Note in passing that we had one set of buildings, one set of
staff and three sets of students – morning school, afternoon school, and a
Teachers’ Union school in the evening.
The idea that what is taught in school classrooms should be
relevant and useful to daily life was missing. And there was little feeling for
encouraging students to think for themselves. The task was to rote learn the
answers to more or less predictable questions so that you can get a school
certificate and thus a good office job.
In Belize we spent time figuring what the children should learn
in school. The most common response from persons on the street was reading,
writing, arithmetic and discipline.
BUT … there was always a good sprinkling of bright keenies
in all the places where I taught - characters who listened intelligently and
got kicks from asking tough questions. This included many students and also a
few teachers. Many were refugees for whom the traditional way of doing things was
no longer relevant - and more ‘modern’ ways were still being negotiated.
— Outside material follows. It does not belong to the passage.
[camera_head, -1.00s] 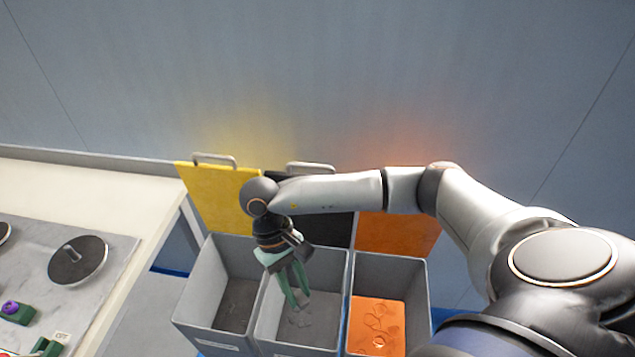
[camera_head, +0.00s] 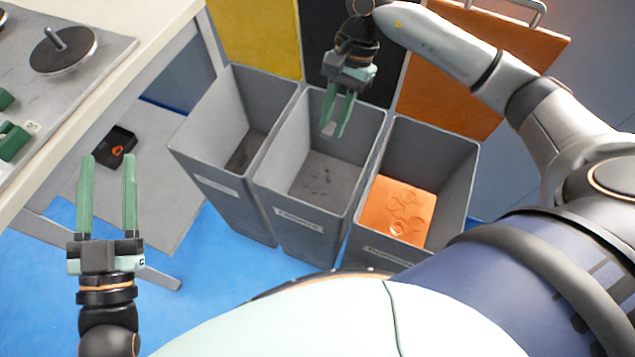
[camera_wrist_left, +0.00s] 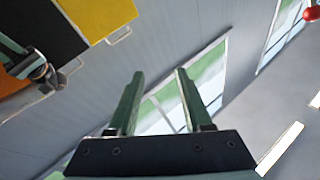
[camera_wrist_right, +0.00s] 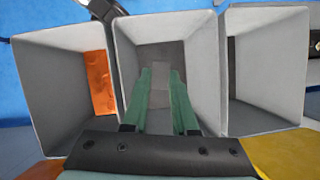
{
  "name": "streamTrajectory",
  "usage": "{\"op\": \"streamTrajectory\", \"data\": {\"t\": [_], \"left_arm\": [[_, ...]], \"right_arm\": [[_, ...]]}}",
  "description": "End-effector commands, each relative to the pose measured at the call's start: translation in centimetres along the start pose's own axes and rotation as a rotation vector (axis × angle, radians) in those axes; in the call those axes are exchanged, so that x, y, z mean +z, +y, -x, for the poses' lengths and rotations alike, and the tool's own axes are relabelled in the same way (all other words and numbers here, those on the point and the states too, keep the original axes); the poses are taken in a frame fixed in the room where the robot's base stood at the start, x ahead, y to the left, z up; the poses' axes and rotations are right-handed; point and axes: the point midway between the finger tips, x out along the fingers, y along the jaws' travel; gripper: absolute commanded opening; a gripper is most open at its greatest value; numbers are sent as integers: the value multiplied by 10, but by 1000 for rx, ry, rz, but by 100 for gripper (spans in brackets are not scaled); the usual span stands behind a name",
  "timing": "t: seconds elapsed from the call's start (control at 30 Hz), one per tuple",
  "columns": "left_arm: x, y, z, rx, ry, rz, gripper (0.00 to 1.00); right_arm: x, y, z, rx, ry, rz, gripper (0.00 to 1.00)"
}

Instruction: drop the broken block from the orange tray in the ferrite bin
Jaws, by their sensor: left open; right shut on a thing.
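My right gripper (camera_head: 333,130) points down over the open middle grey bin (camera_head: 297,217), whose label looks like "Ferrite" but is blurred. It is shut on a small grey block (camera_wrist_right: 161,76), seen between the fingertips in the right wrist view; any break in it is too small to make out. The middle bin has dark grey bits on its floor, below the fingertips. My left gripper (camera_head: 108,160) is open and empty, beside the table and away from the bins. I cannot make out an orange tray on the visible part of the table.
A left grey bin (camera_head: 215,185) and a right bin (camera_head: 450,150) flank the middle one; the right bin holds orange material (camera_head: 400,208). Yellow (camera_head: 255,35), black and orange (camera_head: 450,75) panels stand behind. A table (camera_head: 165,35) is at left, with a small black tray (camera_head: 117,147) lower down.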

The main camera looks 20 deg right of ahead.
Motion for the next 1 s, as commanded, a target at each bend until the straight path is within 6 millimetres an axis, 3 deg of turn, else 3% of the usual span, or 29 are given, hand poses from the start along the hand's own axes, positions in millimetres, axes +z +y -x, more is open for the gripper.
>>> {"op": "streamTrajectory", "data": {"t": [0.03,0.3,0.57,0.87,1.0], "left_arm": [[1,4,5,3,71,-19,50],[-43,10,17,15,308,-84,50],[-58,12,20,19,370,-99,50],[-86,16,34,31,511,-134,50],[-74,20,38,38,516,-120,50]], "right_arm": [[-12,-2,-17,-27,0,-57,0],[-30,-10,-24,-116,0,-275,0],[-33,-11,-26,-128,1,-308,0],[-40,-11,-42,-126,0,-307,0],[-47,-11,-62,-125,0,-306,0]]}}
SO … I tweaked the chalk and talk system and supported extracurricular
activities But, in the end, I gave up hope of the formal education system
contributing to the revolution. Schools were a main part of the problem. They
reproduced rather than reformed the inequitable cultural divisions and forced
people, including most teachers, into outdated patterns of thought.
In Belize the intellectual elite was quite progressive.
Moral and spiritual needs were given serious consideration and a self-awareness
curriculum and lesson plan was developed for the Home Room periods in Secondary
School.
In Lesotho I was part of the Secondary Education Support
Project (SESP). We ran workshops dealing with leadership, management and
administration of schools as a whole and of classrooms in particular. I
gathered an extensive range of books and articles covering hot topics. I converted
most of them into ‘one pagers’ thus making it easy to approach a topic from
several different points of view. We were mentoring 25 locals for their Master
degrees from the University of Bath. My subjective impression was that less
than 5% were able and willing to embrace the existential crises that accompany the
quest for meaning in the progressively modern and globalised world.
So much then for schooling tropical – and temperate - minds.